In Mean Little Deaf Queer, Galloway is both hilarious and devastating in recounting her life story. Born on an army base in post-WWII Germany, where her father was spying for the US Army Counter Intelligence Corps, she suffered fetal nerve damage as a result of experimental antibiotics her mother had been given while pregnant. The family moved back to Austin, Texas, where at nine Galloway’s hearing began to vanish; she also had episodes of feeling herself flying out of her body and watching from above. By ten, she was a self-described “child freak” with bulky hearing aids, heavy eyeglasses, and an even more burdensome rage; she also had an intense craving for attention. Sent in 1960 to the Texas Lions Camp for Crippled Children, she faked near-drowning to prevent “One Leg” and “Blind Girl” from winning a race for which she’d missed the starting cue. (“There I was once more—my own tubby, ill-favored little self in a messy competition with two other cripples who were going to beat me in a pathetic water race for a plastic two-handled cup. …Forcing yourself to drown, willing yourself to sink isn’t as easy a thing to do as you might imagine. But I did it.”)

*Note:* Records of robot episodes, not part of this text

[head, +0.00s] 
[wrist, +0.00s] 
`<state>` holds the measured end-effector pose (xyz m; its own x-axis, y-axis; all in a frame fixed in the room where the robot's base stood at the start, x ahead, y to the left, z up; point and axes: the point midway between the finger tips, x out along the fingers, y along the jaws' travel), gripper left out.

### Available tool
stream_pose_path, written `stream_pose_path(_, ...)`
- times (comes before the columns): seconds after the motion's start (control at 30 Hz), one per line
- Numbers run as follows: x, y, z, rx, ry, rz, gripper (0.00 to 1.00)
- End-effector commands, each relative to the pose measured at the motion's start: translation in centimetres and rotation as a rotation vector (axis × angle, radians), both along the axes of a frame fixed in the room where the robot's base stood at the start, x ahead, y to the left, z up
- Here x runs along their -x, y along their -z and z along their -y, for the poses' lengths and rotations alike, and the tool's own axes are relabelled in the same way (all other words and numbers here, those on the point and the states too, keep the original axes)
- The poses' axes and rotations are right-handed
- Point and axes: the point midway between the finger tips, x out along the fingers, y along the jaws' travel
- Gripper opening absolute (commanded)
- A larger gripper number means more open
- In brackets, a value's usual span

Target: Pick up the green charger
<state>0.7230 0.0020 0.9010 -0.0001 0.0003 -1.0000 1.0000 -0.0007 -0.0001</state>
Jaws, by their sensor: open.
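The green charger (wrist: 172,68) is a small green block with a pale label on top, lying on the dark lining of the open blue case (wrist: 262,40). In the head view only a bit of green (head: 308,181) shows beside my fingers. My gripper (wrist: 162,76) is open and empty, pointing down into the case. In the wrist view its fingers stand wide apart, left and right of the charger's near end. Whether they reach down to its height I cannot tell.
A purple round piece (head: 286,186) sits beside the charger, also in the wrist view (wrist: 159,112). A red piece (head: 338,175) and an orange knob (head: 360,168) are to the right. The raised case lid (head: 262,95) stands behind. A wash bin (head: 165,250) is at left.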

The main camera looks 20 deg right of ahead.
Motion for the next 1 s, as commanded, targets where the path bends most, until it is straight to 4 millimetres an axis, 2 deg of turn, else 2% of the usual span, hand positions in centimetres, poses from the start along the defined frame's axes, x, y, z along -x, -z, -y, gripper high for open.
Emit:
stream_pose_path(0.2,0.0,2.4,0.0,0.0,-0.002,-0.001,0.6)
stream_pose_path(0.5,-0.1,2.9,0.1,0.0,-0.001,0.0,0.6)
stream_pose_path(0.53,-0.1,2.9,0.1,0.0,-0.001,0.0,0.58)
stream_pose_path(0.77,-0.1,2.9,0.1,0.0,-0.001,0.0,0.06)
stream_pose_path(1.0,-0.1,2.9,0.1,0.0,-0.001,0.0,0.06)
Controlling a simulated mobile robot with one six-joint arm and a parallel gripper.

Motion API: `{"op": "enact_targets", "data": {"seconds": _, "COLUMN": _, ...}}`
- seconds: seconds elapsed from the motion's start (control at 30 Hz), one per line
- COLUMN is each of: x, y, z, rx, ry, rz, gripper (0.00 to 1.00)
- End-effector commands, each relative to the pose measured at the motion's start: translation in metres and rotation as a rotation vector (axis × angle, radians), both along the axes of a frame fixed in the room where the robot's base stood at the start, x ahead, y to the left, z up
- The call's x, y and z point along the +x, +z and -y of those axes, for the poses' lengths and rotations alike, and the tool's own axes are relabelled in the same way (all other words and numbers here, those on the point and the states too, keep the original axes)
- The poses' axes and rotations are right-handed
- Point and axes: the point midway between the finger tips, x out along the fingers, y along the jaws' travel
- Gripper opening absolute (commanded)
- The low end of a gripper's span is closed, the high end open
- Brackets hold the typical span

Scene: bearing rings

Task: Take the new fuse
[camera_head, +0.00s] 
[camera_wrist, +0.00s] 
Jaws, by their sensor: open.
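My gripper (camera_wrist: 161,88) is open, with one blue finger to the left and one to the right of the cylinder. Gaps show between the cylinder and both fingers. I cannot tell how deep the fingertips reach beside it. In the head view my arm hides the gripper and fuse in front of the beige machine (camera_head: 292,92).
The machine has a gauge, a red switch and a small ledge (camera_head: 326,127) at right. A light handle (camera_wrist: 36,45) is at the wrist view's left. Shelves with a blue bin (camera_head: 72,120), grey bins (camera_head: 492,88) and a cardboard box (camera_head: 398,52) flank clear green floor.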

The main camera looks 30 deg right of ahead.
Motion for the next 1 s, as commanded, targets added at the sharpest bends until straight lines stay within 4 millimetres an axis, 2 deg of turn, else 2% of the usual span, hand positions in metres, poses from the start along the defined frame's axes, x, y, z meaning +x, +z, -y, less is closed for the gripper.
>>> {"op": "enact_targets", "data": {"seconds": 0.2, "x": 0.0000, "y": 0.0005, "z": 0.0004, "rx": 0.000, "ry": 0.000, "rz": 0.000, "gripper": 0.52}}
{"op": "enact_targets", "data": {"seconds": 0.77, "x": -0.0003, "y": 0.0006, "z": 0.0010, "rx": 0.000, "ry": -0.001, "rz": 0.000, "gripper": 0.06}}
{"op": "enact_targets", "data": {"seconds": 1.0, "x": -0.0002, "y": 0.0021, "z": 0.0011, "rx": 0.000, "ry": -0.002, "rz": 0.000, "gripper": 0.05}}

In high school, a perceptive teacher figured out how to channel Galloway’s need for recognition into a quest for excellence. She helped Galloway to reclaim her speech, which had begun to slide, and to develop a deep understanding of language and sound. (“When my voice slipped into a flat, monotonous drone, she’d tease me, trying to coax me out of my habit of thinking how I ought to be hearing so I could concentrate on how the sound was actually moving through skin and bone. She meant to help me find the root physicality of hearing.… She’d press her fingers against my windpipe just hard enough for me to feel the pressure of my own breath as speech in its rawest state.”) Galloway practiced relentlessly, and discovered—perhaps not surprisingly--a passion for theater. In this she persisted despite an advisor at the University of Texas who dismissed her with two words: “You’re deaf.” She went on to become a fixture in Austin’s alternative theatre scene, performed everything from Shakespeare to her group’s own ad hoc shows, and eventually moved to New York.
This is no Hallmark success story. Desperately lonely in New York in the era when a deaf person couldn’t use the telephone (now there’s phone-enabling technology, plus, of course, text messaging and email), flat-out broke (she had to play up her disability in order to get new “welfare hearing aides”; the caseworker thought she was mentally retarded) and further marginalized as a lesbian, she wound up in a psych ward.
Only gradually, with more than a little help from her friends, lovers, family, work, and travel, and with a lot of soul-searching, did Galloway find her place in the world, albeit on tricky ground. The introduction of vastly superior digital hearing aides has been bittersweet, bringing not only benefits but also disquiet (literally) and sadness over time lost. But while depression and uncertainty are never banished, neither is the thrill of true companionship, of telling a story, of making art, of cracking a damn good joke. When she was growing up, Galloway’s family liked to play a hide-and-seek game called “Scare.” Here, she has raised “Scare” to an art form: Rooting around in the dangerous crannies of her psyche and her particular difference, she finds what is universal; exposing her desolation, she makes us less alone.